■ **Instruction**:
The line containing "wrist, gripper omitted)" marks the start; return it and every line after it in the listing below, exactly, through the last.

■ **Data excerpt**:

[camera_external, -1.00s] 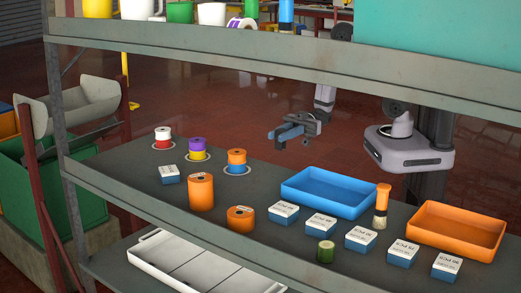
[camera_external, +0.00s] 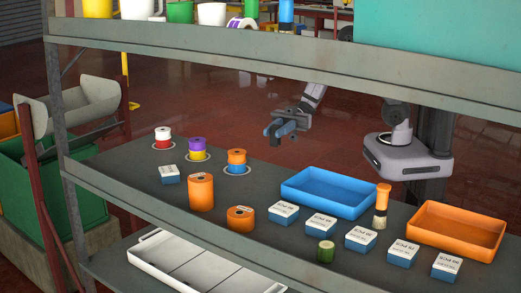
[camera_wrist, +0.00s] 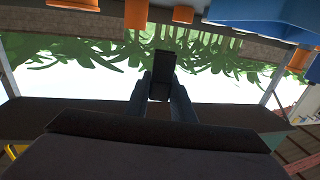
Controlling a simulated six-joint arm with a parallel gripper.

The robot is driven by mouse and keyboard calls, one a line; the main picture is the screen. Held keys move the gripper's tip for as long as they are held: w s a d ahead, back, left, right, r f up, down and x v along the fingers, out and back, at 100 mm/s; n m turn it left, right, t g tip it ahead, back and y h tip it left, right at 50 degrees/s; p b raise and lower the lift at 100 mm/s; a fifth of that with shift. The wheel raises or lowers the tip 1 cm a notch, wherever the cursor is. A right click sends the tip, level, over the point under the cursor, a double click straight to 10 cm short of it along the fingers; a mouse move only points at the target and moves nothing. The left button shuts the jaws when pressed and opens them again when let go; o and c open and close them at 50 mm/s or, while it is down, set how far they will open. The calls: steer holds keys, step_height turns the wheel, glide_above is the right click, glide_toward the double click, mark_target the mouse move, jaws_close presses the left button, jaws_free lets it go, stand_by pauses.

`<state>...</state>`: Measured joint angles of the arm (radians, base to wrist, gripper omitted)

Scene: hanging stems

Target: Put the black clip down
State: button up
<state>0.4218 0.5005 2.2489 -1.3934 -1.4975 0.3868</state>
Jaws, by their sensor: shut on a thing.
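In the wrist view, a small black clip (camera_wrist: 162,68) is held upright between the two dark fingertips of my gripper (camera_wrist: 162,92). In the external view, my gripper (camera_external: 277,132) hangs in the air behind the shelf, up and left of the blue tray (camera_external: 329,192). It is shut on the clip, which is too small and dark to make out in that view. The clip touches no surface that I can see.
On the shelf stand stacked spools (camera_external: 197,150), an orange roll (camera_external: 201,192), several small white-and-blue boxes (camera_external: 321,224), an orange tray (camera_external: 457,231) and an orange-topped brush (camera_external: 382,205). The upper shelf (camera_external: 260,68) runs above.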

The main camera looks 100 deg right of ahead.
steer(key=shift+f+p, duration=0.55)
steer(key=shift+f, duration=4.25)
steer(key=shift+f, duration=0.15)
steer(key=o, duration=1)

■ **Output below**:
`<state>...</state>`: Measured joint angles of the arm (radians, base to wrist, gripper omitted)

Scene: hanging stems

Target: Put the black clip down
State: button up
<state>0.4218 0.5005 2.2489 -1.3934 -1.4975 0.3868</state>
Jaws, by their sensor: shut on a thing.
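In the wrist view, a small black clip (camera_wrist: 162,68) is held upright between the two dark fingertips of my gripper (camera_wrist: 162,92). In the external view, my gripper (camera_external: 277,132) hangs in the air behind the shelf, up and left of the blue tray (camera_external: 329,192). It is shut on the clip, which is too small and dark to make out in that view. The clip touches no surface that I can see.
On the shelf stand stacked spools (camera_external: 197,150), an orange roll (camera_external: 201,192), several small white-and-blue boxes (camera_external: 321,224), an orange tray (camera_external: 457,231) and an orange-topped brush (camera_external: 382,205). The upper shelf (camera_external: 260,68) runs above.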

The main camera looks 100 deg right of ahead.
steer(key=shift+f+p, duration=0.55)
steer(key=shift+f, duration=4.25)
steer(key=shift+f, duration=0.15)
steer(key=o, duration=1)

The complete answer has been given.